Reproduce exactly the lines below, from the first through the one containing "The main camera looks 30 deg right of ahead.", and nothing more.

───── DATA SHOWN

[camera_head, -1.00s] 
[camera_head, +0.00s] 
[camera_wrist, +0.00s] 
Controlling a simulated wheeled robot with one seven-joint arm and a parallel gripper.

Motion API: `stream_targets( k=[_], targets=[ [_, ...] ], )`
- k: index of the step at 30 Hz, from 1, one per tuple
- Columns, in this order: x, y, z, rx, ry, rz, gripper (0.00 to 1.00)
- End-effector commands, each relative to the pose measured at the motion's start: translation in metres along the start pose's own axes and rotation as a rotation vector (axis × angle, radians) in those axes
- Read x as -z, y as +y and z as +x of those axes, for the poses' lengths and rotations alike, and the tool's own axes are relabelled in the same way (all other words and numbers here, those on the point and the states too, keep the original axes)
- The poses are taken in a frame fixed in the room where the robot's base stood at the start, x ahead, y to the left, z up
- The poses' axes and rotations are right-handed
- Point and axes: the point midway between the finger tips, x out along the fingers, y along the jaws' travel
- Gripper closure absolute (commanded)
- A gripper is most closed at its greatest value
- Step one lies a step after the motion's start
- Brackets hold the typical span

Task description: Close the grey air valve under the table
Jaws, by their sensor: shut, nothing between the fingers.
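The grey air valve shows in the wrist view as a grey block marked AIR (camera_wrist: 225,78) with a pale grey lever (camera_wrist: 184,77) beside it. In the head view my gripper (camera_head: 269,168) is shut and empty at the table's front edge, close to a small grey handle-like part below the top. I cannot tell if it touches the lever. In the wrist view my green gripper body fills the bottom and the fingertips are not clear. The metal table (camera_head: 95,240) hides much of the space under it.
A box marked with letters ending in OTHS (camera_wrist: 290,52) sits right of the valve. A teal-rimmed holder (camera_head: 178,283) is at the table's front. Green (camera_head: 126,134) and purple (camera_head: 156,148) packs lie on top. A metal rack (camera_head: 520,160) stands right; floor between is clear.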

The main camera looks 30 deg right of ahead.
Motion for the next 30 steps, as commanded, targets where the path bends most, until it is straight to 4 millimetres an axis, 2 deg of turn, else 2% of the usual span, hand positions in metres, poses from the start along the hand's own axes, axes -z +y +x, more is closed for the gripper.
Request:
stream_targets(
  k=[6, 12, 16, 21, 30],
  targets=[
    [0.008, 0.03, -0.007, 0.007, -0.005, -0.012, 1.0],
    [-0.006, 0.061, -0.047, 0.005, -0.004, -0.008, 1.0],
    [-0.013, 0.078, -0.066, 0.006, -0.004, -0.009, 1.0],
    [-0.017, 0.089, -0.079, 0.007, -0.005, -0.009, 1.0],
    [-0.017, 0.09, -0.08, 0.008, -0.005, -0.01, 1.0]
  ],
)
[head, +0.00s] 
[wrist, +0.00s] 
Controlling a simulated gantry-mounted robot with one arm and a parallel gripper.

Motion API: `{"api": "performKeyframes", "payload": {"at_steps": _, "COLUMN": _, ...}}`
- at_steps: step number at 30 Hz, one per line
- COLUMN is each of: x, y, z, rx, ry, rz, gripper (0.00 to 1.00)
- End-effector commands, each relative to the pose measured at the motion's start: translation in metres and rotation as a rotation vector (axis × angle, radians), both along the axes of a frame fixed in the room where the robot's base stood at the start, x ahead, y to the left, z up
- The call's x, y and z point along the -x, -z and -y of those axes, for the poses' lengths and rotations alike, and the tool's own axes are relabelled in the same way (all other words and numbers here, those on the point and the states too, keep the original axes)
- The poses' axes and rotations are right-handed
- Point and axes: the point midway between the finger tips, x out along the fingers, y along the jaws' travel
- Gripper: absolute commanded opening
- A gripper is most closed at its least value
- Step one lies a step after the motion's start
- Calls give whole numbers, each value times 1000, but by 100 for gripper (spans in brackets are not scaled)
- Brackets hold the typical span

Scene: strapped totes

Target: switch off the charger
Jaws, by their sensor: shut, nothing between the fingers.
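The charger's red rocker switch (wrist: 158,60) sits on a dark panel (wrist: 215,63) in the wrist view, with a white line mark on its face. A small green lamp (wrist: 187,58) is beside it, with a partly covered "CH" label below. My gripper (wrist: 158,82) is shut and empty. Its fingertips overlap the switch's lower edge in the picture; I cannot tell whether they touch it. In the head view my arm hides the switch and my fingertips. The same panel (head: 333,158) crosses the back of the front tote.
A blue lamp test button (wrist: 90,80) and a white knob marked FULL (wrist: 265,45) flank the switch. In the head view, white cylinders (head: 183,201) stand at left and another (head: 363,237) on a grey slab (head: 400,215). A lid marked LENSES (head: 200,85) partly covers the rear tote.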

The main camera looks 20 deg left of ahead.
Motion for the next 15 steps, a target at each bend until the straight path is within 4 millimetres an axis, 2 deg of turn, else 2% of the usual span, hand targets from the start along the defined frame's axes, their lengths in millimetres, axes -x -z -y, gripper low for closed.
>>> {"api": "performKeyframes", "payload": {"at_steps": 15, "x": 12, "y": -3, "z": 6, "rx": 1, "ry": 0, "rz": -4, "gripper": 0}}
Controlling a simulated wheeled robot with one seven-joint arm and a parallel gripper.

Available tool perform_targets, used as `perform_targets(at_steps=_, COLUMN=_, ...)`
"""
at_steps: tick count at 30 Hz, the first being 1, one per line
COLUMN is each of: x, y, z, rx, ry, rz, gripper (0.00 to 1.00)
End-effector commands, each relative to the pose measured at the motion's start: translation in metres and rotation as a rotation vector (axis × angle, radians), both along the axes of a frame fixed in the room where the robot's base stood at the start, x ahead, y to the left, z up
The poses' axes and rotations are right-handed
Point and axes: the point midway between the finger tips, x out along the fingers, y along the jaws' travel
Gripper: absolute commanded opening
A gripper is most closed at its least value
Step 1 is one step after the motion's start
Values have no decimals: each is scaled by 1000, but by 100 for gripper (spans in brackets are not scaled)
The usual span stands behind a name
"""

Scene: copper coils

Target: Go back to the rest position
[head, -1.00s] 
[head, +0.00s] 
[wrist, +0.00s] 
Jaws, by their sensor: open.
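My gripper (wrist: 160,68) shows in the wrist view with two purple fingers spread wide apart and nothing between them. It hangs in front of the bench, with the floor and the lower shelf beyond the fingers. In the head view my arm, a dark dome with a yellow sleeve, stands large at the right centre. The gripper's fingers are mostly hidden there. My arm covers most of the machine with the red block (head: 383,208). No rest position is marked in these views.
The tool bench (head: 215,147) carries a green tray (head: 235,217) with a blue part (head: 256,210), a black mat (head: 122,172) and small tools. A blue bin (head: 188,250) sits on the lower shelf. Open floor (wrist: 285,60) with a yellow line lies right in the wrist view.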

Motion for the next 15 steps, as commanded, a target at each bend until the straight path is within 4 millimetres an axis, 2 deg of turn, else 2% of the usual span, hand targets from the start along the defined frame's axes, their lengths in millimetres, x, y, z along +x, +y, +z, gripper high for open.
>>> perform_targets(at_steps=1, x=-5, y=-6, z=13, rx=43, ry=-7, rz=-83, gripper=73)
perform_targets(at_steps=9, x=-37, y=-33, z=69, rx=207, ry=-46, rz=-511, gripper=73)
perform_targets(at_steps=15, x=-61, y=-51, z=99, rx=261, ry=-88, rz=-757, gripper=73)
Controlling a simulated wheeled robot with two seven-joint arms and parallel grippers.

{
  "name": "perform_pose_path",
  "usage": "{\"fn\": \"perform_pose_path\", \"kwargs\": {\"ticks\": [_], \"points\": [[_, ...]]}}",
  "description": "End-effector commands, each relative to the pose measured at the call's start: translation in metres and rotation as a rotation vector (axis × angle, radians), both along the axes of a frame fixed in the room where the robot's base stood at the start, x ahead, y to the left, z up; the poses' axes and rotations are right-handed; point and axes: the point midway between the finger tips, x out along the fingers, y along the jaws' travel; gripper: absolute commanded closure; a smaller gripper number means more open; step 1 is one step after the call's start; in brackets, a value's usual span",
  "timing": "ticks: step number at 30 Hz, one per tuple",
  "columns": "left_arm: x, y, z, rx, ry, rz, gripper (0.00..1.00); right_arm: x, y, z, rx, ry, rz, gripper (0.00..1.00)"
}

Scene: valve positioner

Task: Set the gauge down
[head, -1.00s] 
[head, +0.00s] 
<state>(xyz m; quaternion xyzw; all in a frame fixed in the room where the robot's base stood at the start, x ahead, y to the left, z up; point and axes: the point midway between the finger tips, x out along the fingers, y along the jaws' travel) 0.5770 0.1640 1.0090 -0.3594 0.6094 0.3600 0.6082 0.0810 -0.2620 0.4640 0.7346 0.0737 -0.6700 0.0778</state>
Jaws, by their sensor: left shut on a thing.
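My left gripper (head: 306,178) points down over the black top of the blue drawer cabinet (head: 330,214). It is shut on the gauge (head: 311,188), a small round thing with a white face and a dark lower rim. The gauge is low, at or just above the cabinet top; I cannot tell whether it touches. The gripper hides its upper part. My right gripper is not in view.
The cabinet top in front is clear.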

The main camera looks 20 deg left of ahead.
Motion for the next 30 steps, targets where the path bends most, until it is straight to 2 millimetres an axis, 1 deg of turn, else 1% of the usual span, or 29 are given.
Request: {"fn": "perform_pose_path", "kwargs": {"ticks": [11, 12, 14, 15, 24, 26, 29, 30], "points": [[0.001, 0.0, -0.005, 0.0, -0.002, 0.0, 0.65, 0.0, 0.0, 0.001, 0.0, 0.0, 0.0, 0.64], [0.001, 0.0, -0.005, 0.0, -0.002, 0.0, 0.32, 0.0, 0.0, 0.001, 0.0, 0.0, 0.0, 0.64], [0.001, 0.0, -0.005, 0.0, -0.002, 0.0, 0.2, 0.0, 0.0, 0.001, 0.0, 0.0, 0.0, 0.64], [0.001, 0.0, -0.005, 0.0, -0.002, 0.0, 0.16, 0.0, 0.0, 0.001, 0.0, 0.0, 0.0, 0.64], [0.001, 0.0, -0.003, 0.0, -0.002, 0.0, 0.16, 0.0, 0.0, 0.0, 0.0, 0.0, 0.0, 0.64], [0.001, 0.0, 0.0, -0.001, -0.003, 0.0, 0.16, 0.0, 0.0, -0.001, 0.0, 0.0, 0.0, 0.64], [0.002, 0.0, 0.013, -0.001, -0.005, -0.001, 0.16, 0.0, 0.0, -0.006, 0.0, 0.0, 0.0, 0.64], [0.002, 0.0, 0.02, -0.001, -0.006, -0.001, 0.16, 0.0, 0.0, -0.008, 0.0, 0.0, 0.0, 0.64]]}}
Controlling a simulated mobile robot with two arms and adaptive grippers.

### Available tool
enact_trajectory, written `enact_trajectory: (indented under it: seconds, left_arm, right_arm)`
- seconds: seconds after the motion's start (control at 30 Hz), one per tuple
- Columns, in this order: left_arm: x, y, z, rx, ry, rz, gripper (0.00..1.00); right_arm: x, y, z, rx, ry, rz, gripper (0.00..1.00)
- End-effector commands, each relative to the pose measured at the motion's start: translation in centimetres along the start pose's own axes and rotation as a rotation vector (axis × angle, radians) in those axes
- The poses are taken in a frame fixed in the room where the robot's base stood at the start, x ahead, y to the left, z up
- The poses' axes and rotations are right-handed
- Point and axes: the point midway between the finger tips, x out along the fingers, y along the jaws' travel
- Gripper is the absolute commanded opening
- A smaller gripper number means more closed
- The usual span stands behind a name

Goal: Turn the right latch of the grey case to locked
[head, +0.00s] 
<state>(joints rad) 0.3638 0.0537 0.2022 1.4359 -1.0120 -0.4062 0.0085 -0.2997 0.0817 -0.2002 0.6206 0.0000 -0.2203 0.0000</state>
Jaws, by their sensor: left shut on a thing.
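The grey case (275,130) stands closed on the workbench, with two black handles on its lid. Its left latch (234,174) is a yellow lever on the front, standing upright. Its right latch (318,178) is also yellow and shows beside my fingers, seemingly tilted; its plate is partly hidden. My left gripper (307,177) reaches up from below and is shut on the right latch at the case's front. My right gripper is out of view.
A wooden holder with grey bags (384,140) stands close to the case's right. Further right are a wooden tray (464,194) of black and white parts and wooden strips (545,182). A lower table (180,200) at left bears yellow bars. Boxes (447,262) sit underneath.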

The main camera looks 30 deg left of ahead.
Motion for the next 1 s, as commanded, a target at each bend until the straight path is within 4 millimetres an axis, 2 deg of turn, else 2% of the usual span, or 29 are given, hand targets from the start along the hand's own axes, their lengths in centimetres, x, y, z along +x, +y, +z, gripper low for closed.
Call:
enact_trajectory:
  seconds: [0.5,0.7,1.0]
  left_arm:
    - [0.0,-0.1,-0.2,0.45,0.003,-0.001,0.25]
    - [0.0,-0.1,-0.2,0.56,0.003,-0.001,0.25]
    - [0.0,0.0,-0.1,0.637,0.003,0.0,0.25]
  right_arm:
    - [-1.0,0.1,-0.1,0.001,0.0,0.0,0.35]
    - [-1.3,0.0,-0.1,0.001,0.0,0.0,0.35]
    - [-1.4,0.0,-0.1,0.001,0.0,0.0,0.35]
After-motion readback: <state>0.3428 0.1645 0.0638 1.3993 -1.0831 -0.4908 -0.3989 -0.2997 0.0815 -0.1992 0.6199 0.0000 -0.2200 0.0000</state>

──────────

▶ **REPLY**
[camera_head, -1.00s] 
[camera_head, +0.00s] 
[camera_wrist, +0.00s] 
Controlling a simulated wheeled robot with one seven-joint arm and a parallel gripper.

Motion API: `stream_targets( k=[_], targets=[ [_, ...] ], )`
- k: index of the step at 30 Hz, from 1, one per tuple
- Columns, in this order: x, y, z, rx, ry, rz, gripper (0.00 to 1.00)
- End-effector commands, each relative to the pose measured at the motion's start: translation in metres along the start pose's own axes and rotation as a rotation vector (axis × angle, radians) in those axes
- Read x as -z, y as +y and z as +x of those axes, for the poses' lengths and rotations alike, and the tool's own axes are relabelled in the same way (all other words and numbers here, those on the point and the states too, keep the original axes)
- The poses are taken in a frame fixed in the room where the robot's base stood at the start, x ahead, y to the left, z up
- The poses' axes and rotations are right-handed
- Point and axes: the point midway between the finger tips, x out along the fingers, y along the jaws' travel
- Gripper closure absolute (commanded)
- A gripper is most closed at its greatest value
- Step one lies a step after the motion's start
- Brackets hold the typical span

Task description: Close the grey air valve under the table
Jaws, by their sensor: shut, nothing between the fingers.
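The grey air valve shows in the wrist view as a grey block marked AIR (camera_wrist: 225,78) with a pale grey lever (camera_wrist: 184,77) beside it. In the head view my gripper (camera_head: 269,168) is shut and empty at the table's front edge, close to a small grey handle-like part below the top. I cannot tell if it touches the lever. In the wrist view my green gripper body fills the bottom and the fingertips are not clear. The metal table (camera_head: 95,240) hides much of the space under it.
A box marked with letters ending in OTHS (camera_wrist: 290,52) sits right of the valve. A teal-rimmed holder (camera_head: 178,283) is at the table's front. Green (camera_head: 126,134) and purple (camera_head: 156,148) packs lie on top. A metal rack (camera_head: 520,160) stands right; floor between is clear.

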The main camera looks 30 deg right of ahead.

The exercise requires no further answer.